Start of Dataset section

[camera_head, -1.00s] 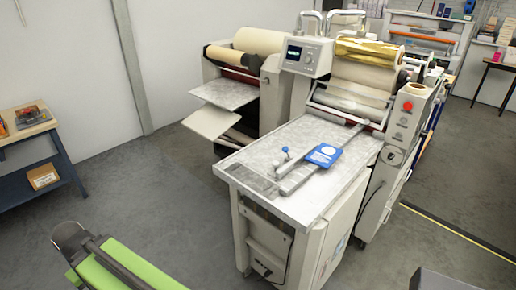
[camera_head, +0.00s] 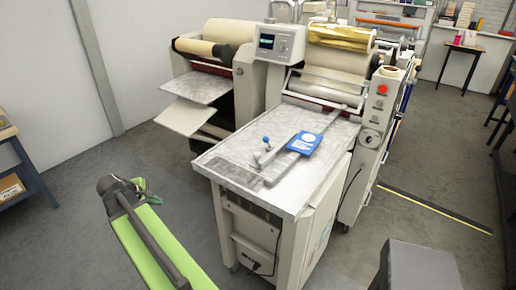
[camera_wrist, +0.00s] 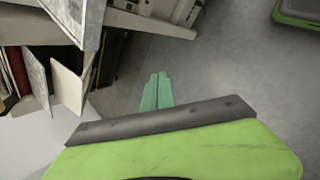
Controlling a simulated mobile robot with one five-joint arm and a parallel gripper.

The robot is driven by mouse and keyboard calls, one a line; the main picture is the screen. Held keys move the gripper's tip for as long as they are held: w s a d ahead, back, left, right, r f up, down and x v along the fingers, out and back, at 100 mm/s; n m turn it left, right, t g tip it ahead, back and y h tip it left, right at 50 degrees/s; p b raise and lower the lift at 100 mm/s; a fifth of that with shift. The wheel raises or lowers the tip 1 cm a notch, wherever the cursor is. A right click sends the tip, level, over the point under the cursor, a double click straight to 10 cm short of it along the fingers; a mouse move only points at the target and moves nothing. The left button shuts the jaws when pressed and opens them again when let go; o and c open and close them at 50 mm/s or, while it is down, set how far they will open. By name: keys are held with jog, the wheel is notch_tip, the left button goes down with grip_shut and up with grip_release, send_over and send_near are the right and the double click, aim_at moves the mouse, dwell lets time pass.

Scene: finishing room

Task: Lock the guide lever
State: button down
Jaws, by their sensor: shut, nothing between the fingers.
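The guide lever (camera_head: 266,141) is a small lever with a blue ball knob, standing near the left end of the guide bar (camera_head: 271,178) on the machine's feed table (camera_head: 231,160). The bar lies diagonally across the table. A blue card with a white disc (camera_head: 304,143) lies at the bar. My gripper (camera_head: 138,186) is at the lower left, in front of and to the left of the table, well apart from the lever. Its teal fingers (camera_wrist: 157,90) are together and empty in the wrist view, over the floor. The lever does not show in the wrist view.
The laminating machine carries a gold roll (camera_head: 341,36), a control screen (camera_head: 279,42) and a red button (camera_head: 382,89). A second roll machine (camera_head: 213,75) stands behind left. A workbench (camera_head: 12,150) is at the left edge. Grey floor (camera_head: 165,160) is open between bench and table.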

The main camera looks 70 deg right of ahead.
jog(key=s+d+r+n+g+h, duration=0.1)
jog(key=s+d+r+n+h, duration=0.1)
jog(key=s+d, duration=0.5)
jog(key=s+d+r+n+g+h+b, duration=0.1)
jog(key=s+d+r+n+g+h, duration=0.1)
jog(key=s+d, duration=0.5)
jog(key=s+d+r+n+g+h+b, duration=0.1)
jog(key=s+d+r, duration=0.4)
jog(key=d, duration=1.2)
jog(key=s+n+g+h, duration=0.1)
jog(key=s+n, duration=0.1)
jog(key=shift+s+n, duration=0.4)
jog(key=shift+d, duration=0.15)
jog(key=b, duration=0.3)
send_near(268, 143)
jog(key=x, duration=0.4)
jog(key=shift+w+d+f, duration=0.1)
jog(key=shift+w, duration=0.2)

End of Dataset section

## What you are asked to do
Return, unchanged, each line from the line containing "State: button down" through the last line of the material.

## Result of this exercise
State: button down
Jaws, by their sensor: shut, nothing between the fingers.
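The guide lever (camera_head: 266,141) is a small lever with a blue ball knob, standing near the left end of the guide bar (camera_head: 271,178) on the machine's feed table (camera_head: 231,160). The bar lies diagonally across the table. A blue card with a white disc (camera_head: 304,143) lies at the bar. My gripper (camera_head: 138,186) is at the lower left, in front of and to the left of the table, well apart from the lever. Its teal fingers (camera_wrist: 157,90) are together and empty in the wrist view, over the floor. The lever does not show in the wrist view.
The laminating machine carries a gold roll (camera_head: 341,36), a control screen (camera_head: 279,42) and a red button (camera_head: 382,89). A second roll machine (camera_head: 213,75) stands behind left. A workbench (camera_head: 12,150) is at the left edge. Grey floor (camera_head: 165,160) is open between bench and table.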

The main camera looks 70 deg right of ahead.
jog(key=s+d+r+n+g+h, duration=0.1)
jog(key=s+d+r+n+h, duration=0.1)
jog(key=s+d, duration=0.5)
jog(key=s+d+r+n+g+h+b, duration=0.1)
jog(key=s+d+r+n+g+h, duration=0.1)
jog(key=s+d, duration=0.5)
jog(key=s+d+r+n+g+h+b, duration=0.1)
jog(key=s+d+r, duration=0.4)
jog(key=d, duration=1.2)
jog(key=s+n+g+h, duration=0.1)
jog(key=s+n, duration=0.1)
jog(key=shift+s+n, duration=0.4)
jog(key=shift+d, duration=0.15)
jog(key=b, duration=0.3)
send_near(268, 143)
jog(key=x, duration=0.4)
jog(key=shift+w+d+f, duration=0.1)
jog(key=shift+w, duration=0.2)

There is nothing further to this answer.